I decided today that I am going back to my apartment on Saturday instead of Monday for convenience reasons. I need to prepare food and get ready for the week, and I also have a bat mitzvah to attend Saturday evening and a meeting to attend to on Sunday. Instead of driving back and forth three or four times, I will only need to drive down there once.
Other than being upset about the drains, I am having a hard time with my abstinence today. All I can think about is pizza, bagels, crackers, and other flour and sugar products. I try to be more open about needing help and a healthy support system, but it is hard for me to reach out when I want to eat. All I want to do is isolate and eat by myself, but lately I am trying to reach out more. It is one of the hardest things for me to do, but I am working on it.

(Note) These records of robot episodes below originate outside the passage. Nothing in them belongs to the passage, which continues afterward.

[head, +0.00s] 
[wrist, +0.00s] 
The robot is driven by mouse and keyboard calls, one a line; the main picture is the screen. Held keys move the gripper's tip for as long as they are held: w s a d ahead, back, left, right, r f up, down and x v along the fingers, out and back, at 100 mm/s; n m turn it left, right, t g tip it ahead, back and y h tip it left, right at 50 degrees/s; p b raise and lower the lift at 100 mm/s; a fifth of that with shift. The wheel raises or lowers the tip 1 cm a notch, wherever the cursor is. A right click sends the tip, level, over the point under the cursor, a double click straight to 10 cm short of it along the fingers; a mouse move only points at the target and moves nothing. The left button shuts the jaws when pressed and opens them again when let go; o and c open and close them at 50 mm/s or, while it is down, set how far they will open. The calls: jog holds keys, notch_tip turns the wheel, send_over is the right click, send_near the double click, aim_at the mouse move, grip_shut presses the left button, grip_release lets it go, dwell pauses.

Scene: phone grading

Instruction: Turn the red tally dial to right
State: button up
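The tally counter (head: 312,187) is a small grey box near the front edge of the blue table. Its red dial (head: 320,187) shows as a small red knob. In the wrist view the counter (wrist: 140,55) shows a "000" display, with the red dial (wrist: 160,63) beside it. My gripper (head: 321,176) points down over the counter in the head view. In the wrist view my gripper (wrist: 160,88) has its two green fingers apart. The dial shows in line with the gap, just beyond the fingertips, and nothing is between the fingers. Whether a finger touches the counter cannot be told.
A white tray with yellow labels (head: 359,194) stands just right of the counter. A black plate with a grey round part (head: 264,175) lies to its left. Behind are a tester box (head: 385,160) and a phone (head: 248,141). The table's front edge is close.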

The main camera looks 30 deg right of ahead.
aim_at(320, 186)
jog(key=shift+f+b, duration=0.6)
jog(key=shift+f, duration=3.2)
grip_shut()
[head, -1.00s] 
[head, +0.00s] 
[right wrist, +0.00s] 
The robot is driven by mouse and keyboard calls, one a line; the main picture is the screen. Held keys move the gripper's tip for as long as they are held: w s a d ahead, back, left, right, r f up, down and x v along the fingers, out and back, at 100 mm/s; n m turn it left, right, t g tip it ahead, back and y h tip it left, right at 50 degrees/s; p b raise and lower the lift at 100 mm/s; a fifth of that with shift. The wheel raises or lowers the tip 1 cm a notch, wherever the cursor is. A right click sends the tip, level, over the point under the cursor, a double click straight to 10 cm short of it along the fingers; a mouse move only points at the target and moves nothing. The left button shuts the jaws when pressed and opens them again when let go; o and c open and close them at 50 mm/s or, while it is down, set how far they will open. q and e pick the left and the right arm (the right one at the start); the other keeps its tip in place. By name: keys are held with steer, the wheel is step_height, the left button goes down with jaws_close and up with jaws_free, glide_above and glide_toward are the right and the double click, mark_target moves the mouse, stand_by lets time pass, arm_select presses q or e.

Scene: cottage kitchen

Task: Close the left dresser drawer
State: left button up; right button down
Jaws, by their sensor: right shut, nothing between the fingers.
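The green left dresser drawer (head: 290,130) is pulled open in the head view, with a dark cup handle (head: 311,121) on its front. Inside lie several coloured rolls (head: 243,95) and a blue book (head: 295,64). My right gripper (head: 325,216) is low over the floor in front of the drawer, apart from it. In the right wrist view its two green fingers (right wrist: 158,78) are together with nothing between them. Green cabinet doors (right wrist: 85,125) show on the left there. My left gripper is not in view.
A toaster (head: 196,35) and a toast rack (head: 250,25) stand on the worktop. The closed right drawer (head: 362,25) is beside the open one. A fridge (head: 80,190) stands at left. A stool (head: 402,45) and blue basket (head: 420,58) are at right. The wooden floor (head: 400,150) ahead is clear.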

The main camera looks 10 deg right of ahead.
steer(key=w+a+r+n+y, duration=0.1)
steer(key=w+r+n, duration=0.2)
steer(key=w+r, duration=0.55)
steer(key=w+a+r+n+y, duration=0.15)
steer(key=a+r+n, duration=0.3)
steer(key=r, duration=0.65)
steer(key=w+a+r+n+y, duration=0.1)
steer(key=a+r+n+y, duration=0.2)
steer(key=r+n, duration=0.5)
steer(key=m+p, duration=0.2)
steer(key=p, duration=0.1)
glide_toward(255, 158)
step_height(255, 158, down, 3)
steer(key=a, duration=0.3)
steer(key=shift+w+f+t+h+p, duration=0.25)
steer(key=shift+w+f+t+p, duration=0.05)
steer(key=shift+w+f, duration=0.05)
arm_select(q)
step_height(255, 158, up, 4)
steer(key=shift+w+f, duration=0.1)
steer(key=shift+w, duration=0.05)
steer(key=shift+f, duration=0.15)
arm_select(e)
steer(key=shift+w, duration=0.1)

Today is day three of my abstinence, and I am almost starting day four. It is only one day at a time, and I am thankful for every hour that I stay out of the food. know I have ben struggling lately, but I have hope for recovery. I am talking to my sponsor more about my issues and being more honest with my sponsor and my food. I look forward to start going back to meetings on Sunday. Im pretty sure that I am going to 5 meetings next week, and I hope it jumpstarts my program and my abstinence. Let's hope so.




Sometimes I am able to change my thinking about food cravings by thinking, "Sure, that pizza/bagel/donut will taste great, but how am I going to FEEL afterwards?" Is eating that going to make me feel good about myself? Will I be proud of myself? Or am I going to be remorseful and beating myself up because I slipped. Also, am I going to be sorry about it later because, since I'm not used to eating that way anymore, it's sitting like a big rock in my stomach and I'm gonna be miserable all night?" Take a walk, read a book, call a friend ... drink a lot of water ... anything that might curtail your cravings. :)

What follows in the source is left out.